*Source material*:
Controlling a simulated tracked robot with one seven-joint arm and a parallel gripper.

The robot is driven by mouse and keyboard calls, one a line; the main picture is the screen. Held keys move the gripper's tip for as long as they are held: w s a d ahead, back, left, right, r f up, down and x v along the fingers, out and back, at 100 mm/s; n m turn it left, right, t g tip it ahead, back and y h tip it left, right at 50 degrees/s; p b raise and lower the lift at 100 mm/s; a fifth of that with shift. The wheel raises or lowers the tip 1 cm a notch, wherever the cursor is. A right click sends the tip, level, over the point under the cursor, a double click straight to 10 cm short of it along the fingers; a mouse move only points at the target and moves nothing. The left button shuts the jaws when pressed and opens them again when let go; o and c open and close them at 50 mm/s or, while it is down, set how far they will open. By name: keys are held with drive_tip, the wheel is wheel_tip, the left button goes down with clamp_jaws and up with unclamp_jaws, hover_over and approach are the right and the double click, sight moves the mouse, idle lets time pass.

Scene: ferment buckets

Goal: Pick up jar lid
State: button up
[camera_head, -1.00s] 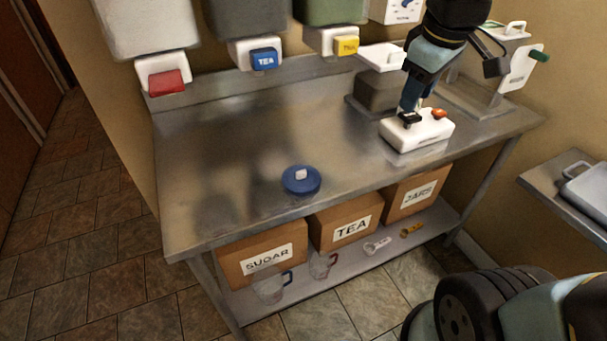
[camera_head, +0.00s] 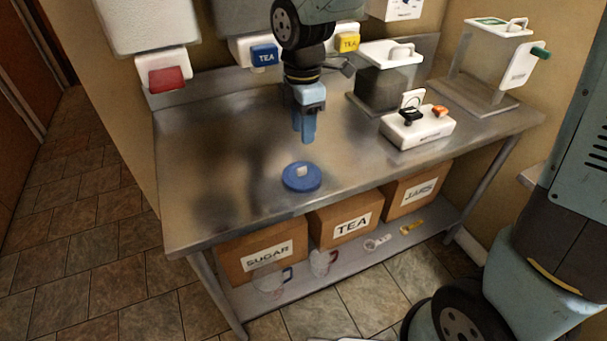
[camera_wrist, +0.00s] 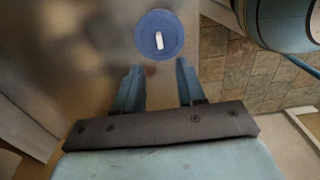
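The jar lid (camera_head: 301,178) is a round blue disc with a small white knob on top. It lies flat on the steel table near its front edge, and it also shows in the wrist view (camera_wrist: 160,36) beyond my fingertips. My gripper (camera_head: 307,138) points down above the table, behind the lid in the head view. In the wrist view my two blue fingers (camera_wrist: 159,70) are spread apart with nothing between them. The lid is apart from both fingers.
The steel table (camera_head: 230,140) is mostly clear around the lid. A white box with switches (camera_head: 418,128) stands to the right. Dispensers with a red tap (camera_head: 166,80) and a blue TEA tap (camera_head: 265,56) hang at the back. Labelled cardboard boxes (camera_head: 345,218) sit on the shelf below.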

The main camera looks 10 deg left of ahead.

==

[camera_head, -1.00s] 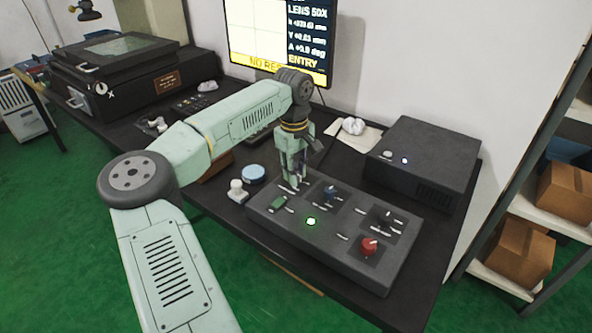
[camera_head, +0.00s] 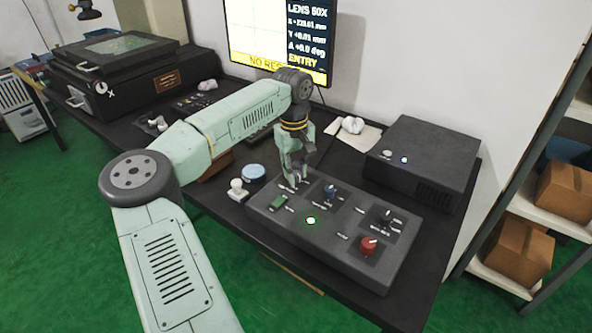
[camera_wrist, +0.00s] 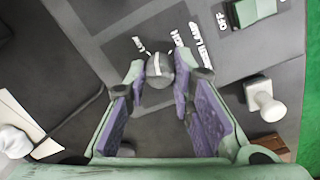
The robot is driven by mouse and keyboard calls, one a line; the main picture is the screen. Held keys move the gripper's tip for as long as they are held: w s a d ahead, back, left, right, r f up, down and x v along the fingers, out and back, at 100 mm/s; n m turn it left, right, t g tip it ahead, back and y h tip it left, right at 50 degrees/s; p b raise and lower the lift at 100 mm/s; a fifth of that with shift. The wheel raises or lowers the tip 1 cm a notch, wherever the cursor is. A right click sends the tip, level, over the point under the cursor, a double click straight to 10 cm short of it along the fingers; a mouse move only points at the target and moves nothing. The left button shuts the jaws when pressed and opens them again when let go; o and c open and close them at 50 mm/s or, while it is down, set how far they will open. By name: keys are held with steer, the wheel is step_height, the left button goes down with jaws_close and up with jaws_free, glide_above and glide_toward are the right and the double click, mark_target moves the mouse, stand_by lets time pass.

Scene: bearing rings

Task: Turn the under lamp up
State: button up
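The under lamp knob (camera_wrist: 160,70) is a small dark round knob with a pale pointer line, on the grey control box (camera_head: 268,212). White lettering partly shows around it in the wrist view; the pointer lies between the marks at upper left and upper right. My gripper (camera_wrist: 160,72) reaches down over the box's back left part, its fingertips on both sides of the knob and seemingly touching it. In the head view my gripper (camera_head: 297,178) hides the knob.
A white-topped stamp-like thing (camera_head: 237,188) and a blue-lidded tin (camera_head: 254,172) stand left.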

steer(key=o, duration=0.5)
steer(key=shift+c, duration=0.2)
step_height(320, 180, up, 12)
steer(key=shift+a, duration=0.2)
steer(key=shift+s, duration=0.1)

*What you are asked to do*: Report every line in the data above in which the word "Scene" appears.

*Answer for the task*:
Scene: ferment buckets
Scene: bearing rings

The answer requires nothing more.